Değerli milletvekilleri, Türkiye'de AK PARTİ iktidarı ile geçen on yıl, 21'inci yüzyılın ilk on yılıdır. Eğitim ve sağlığa ayrılan pay bütçemizin en büyük paylarıdır. Bizim ülke için derdimiz var, ülke için sevdamız var. Türkiye dönem dönem büyük sıçramalar gerçekleştirdi. Bu milletin evlatları, bazıları hazmedemese de büyük bir irade ve özveriyle bu ülkeyi ayağa kaldırıyor. Son on yılda ülkemiz büyük bir sıçrama ve kalkınma hamlesi başlattı. Ülke nereden nereye geldi. Artık onlarca ülkeye pasaportsuz girdiğimiz onurlu bir ülkenin şerefli evlatları olmanın onur ve gururunu yaşıyoruz.

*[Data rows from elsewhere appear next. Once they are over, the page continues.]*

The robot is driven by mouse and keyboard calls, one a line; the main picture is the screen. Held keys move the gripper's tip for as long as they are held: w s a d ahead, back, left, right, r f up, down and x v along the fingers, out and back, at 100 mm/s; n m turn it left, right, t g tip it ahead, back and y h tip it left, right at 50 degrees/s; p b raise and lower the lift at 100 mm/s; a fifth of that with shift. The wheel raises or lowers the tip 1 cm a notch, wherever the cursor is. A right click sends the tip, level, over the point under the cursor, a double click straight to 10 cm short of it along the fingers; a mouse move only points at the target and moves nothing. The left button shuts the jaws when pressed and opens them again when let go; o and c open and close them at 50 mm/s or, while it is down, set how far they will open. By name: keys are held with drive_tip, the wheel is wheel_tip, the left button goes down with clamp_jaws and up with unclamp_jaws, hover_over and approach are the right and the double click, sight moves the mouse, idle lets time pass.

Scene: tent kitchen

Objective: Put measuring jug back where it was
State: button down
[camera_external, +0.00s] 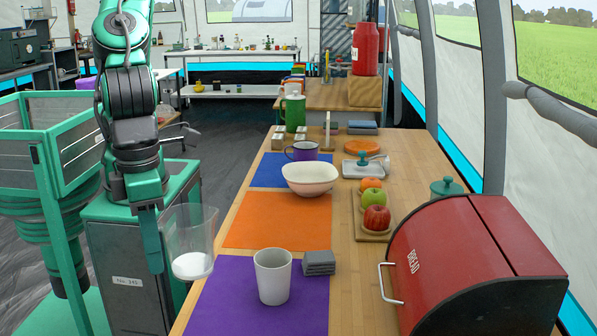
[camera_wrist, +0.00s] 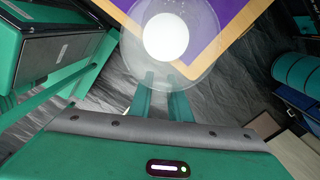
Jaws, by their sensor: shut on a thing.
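The measuring jug (camera_external: 189,238) is a clear vessel with white contents at its bottom. My gripper (camera_external: 155,258) is shut on its left side and holds it nearly upright, just off the left edge of the wooden table (camera_external: 222,262). In the wrist view, the jug (camera_wrist: 188,72) is beyond the fingertips (camera_wrist: 161,88), and its round white contents show against the table corner and purple mat. Which part of the jug is pinched is unclear.
The purple mat (camera_external: 215,305) carries a white cup (camera_external: 273,278) and grey coasters (camera_external: 319,262). The orange mat (camera_external: 275,225) is mostly bare, with a bowl (camera_external: 310,179) at its far edge. A red bread bin (camera_external: 470,265) fills the right side, near a fruit board (camera_external: 372,236).

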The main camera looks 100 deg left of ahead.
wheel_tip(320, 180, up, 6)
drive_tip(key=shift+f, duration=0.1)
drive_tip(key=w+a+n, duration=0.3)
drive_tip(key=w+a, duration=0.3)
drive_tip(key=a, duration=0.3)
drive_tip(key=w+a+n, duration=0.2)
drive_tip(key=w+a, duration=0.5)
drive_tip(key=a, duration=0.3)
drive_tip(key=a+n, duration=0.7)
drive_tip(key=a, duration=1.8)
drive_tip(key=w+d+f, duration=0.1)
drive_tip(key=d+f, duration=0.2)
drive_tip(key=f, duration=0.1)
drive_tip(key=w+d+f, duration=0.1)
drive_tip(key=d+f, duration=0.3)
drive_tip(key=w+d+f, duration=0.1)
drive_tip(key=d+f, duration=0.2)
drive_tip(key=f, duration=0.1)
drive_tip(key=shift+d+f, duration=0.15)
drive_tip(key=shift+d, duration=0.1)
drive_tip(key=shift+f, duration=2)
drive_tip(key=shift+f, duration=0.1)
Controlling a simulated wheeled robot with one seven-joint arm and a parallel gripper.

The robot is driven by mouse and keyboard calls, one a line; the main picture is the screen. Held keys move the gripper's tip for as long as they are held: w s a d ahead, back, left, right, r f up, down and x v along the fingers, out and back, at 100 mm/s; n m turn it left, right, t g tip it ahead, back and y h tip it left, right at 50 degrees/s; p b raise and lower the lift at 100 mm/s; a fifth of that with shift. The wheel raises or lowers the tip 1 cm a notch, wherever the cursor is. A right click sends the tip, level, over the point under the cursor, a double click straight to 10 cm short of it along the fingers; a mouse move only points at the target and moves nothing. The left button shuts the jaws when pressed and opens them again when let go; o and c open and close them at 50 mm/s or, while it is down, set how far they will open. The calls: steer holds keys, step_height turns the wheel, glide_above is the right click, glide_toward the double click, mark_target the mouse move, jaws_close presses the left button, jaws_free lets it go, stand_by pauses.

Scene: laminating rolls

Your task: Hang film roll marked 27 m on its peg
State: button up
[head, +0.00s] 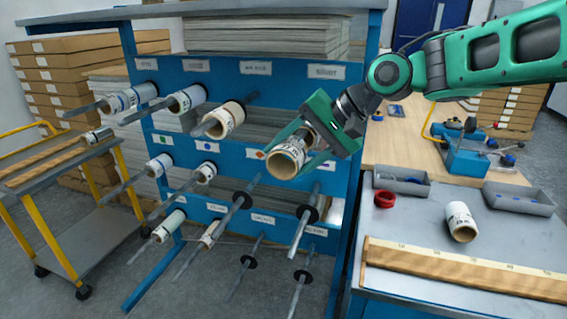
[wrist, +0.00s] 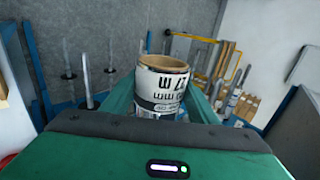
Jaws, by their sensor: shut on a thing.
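My gripper (head: 290,148) is shut on a white film roll (head: 286,157) with a brown core, held in the air before the blue rack (head: 345,215). In the wrist view the held roll (wrist: 163,85) stands between my fingers, and its upside-down print reads 27 m. The silver label (head: 326,72) is above and behind my gripper; any peg below it is hidden. Bare pegs with black discs show lower down: two in the middle row (head: 240,201) (head: 307,214) and two in the bottom row (head: 249,262) (head: 301,275). The wording of most labels is too small to read.
Several pegs to the left carry rolls, including one (head: 224,119) close left of my gripper. A bench (head: 400,225) at right holds a loose roll (head: 460,222), a red ring (head: 384,199), grey trays and a wooden rule. A yellow-framed cart (head: 90,235) stands at left.

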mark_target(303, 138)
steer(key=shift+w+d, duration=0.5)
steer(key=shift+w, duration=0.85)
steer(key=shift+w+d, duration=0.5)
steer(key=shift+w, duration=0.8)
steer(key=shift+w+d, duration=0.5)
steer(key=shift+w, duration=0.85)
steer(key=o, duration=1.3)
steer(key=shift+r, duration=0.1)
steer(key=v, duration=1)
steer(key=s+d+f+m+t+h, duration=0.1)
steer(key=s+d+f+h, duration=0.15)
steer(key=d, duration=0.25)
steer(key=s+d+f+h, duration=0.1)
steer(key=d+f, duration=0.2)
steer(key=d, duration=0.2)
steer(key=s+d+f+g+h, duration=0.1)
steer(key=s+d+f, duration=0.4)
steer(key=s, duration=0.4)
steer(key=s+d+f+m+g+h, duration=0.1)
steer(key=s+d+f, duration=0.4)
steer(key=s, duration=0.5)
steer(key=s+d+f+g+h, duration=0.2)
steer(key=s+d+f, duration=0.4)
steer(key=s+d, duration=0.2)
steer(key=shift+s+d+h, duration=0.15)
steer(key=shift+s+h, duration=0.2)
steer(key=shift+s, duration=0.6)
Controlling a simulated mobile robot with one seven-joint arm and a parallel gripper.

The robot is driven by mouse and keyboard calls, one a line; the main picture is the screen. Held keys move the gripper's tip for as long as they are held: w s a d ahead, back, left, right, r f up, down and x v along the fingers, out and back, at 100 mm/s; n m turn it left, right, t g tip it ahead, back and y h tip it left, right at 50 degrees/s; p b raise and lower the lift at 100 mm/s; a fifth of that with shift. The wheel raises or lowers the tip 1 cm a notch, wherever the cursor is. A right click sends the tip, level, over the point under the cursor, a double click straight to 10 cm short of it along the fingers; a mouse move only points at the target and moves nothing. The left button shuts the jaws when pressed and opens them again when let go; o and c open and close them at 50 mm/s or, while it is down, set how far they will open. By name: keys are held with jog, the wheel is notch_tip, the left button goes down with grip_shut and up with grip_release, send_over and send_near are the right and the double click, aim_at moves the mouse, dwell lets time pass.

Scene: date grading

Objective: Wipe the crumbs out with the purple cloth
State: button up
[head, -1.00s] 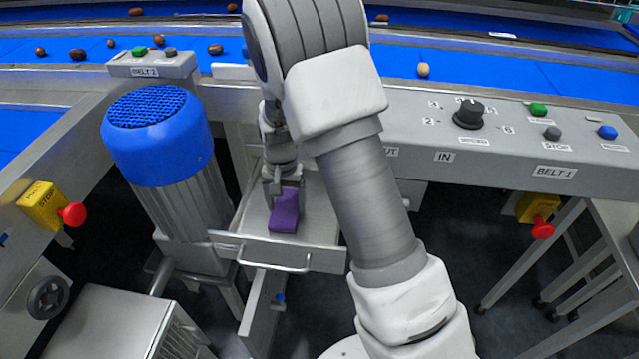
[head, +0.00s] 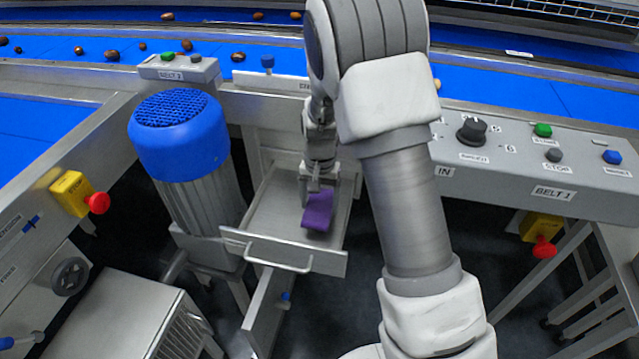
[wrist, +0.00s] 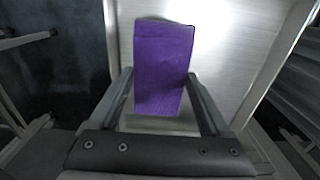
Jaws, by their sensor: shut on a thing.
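The purple cloth (head: 317,211) is a folded block held in my gripper (head: 319,186). It hangs low inside an open metal tray drawer (head: 272,222), towards the drawer's right side. I cannot tell whether it touches the drawer's floor. In the wrist view the cloth (wrist: 162,60) sits between the two fingers of my gripper (wrist: 160,95), which are shut on it. The pale floor of the drawer (wrist: 230,60) shows around it. I can make out no crumbs in either view; they may be too small or hidden under the cloth.
A blue-topped motor (head: 180,135) stands close to the drawer's left side. The drawer's handle (head: 278,262) faces the front. A control panel (head: 580,185) with a knob and buttons lies to the right. Yellow stop boxes (head: 72,194) sit low on both sides. Blue belts with dates run behind.

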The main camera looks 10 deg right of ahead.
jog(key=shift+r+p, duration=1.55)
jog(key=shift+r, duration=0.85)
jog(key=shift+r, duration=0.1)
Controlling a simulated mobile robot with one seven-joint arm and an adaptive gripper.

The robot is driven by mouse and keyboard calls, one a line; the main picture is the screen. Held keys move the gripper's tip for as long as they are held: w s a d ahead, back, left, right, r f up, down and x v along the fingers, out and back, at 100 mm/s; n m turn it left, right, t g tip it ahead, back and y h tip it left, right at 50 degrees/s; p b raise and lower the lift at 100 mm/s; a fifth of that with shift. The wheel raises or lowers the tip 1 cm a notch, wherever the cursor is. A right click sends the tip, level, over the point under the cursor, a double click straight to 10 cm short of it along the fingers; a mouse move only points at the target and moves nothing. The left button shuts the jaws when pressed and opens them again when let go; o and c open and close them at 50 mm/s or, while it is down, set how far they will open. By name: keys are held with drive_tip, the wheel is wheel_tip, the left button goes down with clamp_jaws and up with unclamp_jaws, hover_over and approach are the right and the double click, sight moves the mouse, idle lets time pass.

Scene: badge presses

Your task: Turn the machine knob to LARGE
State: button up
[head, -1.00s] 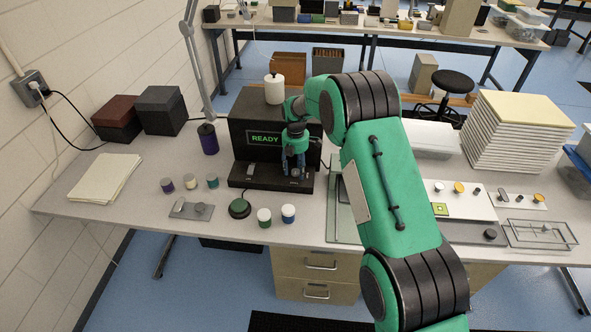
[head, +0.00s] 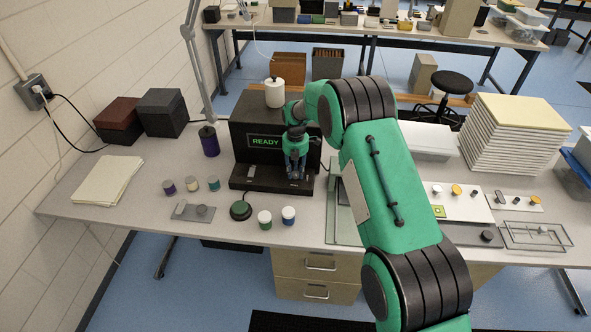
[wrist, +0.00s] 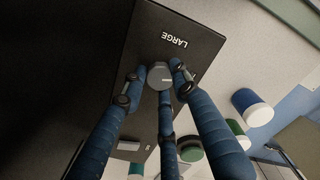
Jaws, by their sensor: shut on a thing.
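The black machine (head: 248,128) stands on the table with a screen reading READY (head: 265,142). My gripper (head: 295,178) points down at the right of its low front base (head: 255,178). In the wrist view, my gripper's blue fingers (wrist: 157,80) are closed around the round grey knob (wrist: 160,74). The printed word LARGE (wrist: 175,40) shows upside down on the dark panel just beyond the knob. Another small mark beside the right finger is mostly hidden. I cannot tell clearly where the knob points.
White-lidded jars, green (head: 265,219) and blue (head: 288,215), stand in front of the machine beside a dark green round button (head: 240,210). A purple canister (head: 209,141) stands left. A glass-like plate (head: 340,215) and parts trays (head: 465,203) lie right.

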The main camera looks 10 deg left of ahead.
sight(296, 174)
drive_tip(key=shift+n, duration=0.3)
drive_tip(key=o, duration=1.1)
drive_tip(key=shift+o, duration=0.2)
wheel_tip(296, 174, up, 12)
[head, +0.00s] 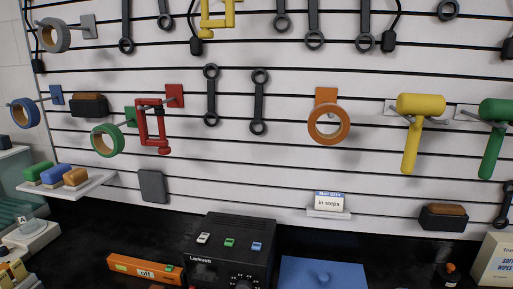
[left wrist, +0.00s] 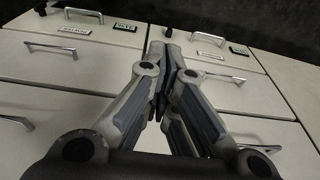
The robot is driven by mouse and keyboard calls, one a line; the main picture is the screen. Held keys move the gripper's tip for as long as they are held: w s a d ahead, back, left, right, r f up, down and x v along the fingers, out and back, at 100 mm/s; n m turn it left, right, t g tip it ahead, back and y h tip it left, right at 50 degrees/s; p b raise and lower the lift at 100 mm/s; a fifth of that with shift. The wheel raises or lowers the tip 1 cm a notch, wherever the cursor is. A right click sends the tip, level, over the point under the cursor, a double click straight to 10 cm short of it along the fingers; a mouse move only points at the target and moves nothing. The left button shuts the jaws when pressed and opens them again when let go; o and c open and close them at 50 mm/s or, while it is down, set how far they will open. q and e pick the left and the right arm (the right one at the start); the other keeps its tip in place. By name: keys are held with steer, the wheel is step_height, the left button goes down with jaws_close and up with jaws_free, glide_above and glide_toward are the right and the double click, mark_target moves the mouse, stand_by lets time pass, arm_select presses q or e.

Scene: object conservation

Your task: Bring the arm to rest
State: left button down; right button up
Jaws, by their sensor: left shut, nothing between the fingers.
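My left gripper (left wrist: 168,75) shows in the left wrist view with its two fingers together and nothing between them. It points at pale drawer fronts (left wrist: 60,90) with metal handles (left wrist: 70,48). It does not appear to touch them. Neither arm shows in the head view, and my right gripper is in no view.
The head view faces a white slatted wall with a red clamp (head: 151,126), tape rolls, wrenches and a yellow mallet (head: 413,120). Below, a dark bench holds a black box (head: 230,250), an orange box (head: 143,270) and a blue panel (head: 322,274). A small shelf (head: 95,188) juts out left.

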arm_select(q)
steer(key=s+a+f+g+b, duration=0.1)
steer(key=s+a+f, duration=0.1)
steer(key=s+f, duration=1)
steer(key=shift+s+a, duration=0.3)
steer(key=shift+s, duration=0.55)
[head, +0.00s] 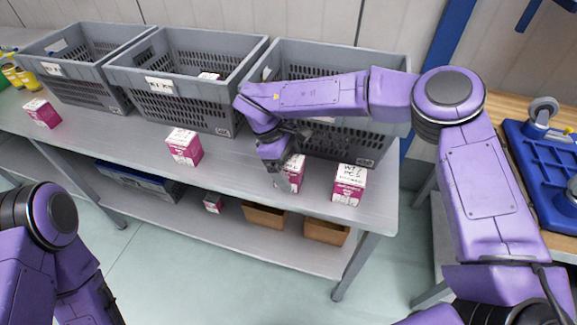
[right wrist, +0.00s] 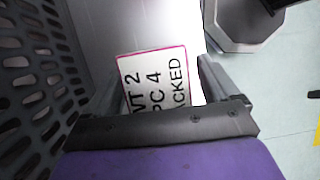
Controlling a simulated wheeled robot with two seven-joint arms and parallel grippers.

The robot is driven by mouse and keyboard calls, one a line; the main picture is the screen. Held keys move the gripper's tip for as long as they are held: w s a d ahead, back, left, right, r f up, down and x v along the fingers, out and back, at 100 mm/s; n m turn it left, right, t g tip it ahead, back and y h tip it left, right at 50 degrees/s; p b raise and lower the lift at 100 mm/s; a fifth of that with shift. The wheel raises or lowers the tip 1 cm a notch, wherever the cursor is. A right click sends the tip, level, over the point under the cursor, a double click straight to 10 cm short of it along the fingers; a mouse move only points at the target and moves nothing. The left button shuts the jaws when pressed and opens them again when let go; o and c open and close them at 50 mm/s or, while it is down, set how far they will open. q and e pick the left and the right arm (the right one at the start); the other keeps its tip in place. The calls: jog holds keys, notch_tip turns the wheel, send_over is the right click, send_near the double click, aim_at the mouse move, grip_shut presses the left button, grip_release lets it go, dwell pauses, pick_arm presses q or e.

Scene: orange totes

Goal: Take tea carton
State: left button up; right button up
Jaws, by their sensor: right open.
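Several pink-and-white tea cartons stand along the front of the grey table. My right gripper (head: 280,176) points down at one carton (head: 295,174) and partly hides it. In the right wrist view the carton's white, pink-edged, lettered top (right wrist: 154,78) lies between the two open fingers. I cannot tell whether they touch its sides. Another carton (head: 348,185) stands just to the right, one (head: 184,147) to the left and one (head: 42,113) at the far left. Only my left arm shows at the lower left; its gripper is out of frame.
Three grey slotted crates stand behind the cartons: left (head: 84,90), middle (head: 190,103) and right (head: 345,146). The right crate's slotted wall (right wrist: 38,70) is close beside my right gripper. The lower shelf (head: 180,206) holds boxes. A blue tray (head: 540,175) lies at right.

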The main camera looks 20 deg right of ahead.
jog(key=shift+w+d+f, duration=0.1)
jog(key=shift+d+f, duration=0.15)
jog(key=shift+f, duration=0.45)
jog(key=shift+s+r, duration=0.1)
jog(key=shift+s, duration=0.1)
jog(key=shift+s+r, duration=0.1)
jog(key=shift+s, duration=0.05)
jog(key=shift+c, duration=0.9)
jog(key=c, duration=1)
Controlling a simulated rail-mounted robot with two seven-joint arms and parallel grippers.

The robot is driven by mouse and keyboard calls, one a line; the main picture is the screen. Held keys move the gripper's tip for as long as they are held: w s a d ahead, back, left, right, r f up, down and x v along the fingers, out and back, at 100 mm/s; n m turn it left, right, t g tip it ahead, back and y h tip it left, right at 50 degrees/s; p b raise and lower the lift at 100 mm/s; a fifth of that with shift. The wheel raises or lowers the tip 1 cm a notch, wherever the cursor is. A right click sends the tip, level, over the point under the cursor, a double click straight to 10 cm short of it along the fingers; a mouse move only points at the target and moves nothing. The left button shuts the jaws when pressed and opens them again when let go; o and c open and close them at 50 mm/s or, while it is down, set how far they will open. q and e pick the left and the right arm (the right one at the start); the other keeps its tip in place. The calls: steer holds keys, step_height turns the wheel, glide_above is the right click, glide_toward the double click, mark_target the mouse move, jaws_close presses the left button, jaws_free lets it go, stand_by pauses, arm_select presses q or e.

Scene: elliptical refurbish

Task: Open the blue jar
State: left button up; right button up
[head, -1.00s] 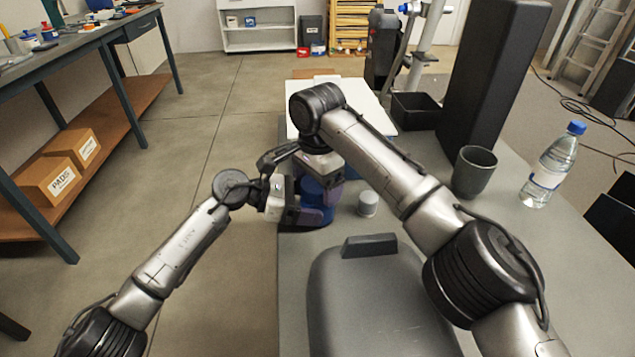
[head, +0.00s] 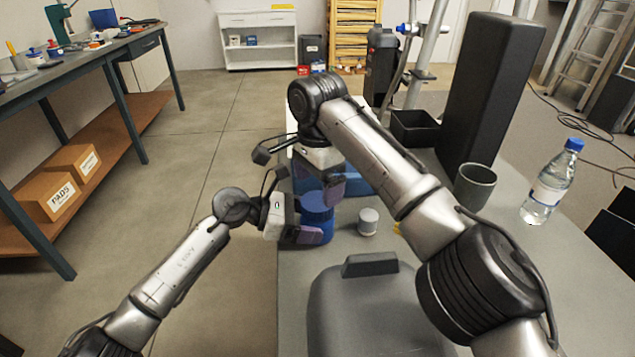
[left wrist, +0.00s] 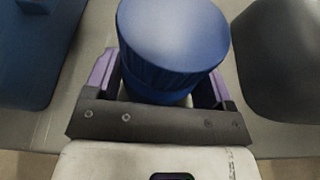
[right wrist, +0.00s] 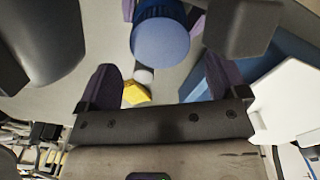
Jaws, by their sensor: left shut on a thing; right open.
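The blue jar (head: 317,222) stands near the table's left edge in the head view. Its ribbed blue lid (left wrist: 172,40) sits on top in the left wrist view, and the lid's top also shows in the right wrist view (right wrist: 160,40). My left gripper (head: 308,234) comes in from the left and is shut on the jar below the lid. My right gripper (right wrist: 162,82) is open and empty. It hangs above the jar, and its fingers are apart from the lid. In the head view it partly covers the space behind the jar.
A small grey-white cylinder (head: 368,221) stands just right of the jar, with a yellow object (right wrist: 135,93) beside it. A blue object (head: 352,180) lies behind. A dark cup (head: 474,186), a water bottle (head: 552,182) and a tall black block (head: 487,90) stand further right.

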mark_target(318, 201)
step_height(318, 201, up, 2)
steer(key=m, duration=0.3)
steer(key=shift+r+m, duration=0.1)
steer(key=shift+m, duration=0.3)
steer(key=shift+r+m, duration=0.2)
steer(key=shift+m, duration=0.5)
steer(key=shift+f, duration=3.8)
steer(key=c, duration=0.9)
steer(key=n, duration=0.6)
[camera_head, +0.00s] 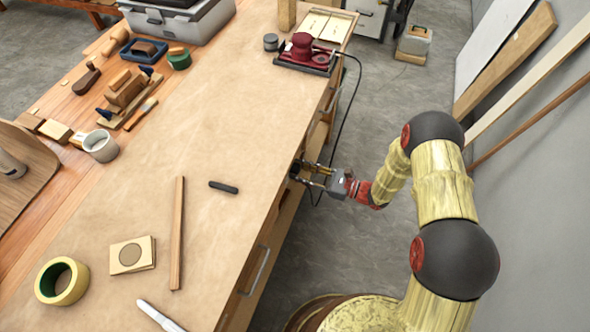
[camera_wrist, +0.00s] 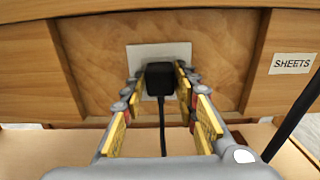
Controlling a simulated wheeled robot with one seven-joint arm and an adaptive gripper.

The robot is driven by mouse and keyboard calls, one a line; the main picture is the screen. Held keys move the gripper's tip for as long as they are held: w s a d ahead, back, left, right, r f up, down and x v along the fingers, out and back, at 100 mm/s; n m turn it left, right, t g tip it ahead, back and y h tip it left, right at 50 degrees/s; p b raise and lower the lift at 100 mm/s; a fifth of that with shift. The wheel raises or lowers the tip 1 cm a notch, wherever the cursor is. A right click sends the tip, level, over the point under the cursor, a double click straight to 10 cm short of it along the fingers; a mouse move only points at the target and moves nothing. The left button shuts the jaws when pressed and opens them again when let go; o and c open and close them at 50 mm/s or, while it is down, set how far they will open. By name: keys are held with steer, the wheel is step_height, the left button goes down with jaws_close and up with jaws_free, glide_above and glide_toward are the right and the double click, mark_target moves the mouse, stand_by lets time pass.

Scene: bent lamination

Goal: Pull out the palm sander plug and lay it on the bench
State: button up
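The black plug (camera_wrist: 160,78) sits in a pale outlet plate (camera_wrist: 137,57) on the wooden side of the bench. Its cord hangs down from it. My gripper (camera_wrist: 160,86) has one finger on each side of the plug, with what looks like a narrow gap at each side; contact is not clear. In the head view my gripper (camera_head: 307,174) is at the bench's right side, below the top, and the plug is hidden there. The red palm sander (camera_head: 303,46) stands at the far end of the bench (camera_head: 215,125), with its black cord (camera_head: 345,115) hanging over the edge.
A wooden strip (camera_head: 177,232), a small black bar (camera_head: 223,187), a tape roll (camera_head: 62,281) and sanding sheets (camera_head: 132,255) lie on the bench. The paper-covered middle is mostly clear. A "SHEETS" label (camera_wrist: 292,64) is right of the outlet. A dark cable (camera_wrist: 296,112) crosses at right.

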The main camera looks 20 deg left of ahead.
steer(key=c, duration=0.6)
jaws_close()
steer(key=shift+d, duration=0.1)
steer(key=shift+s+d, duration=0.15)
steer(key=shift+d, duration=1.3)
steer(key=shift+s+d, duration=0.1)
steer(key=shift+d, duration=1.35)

21'inci yüzyıla Türkiye 2 büyük projeyle başladı. Biri, içerideki yenileşme, kurumlarımızın demokratikleştirildiği ve yeniden yapılandırıldığı ileri atılım projesi. İkincisi, etki alanını genişleten bir Türkiye. Bütün ülkelerle diyalog ve sıfır sorun politikası, ticaret, iş birliği, yardımlaşma ve dayanışma. Türkiye ilk kez milletinin büyük iradesi ve desteğiyle darbelerden uzak bir atılım ve demokratikleşmeyi gerçekleştiriyor. Türkiye genlerine dönüyor. Biz, geçmişin tüm tahribatını tamir etmek zorundayız, 71 muhtırasını tamir etmek zorundayız.
(Mikrofon otomatik cihaz tarafından kapatıldı)
ALİ AYDINLIOĞLU (Devamla) - Evet, hepinize sevgiler, saygılar sunuyorum. (AK PARTİ sıralarından alkışlar)
BAŞKAN - Teşekkür ederim Sayın Aydınlıoğlu.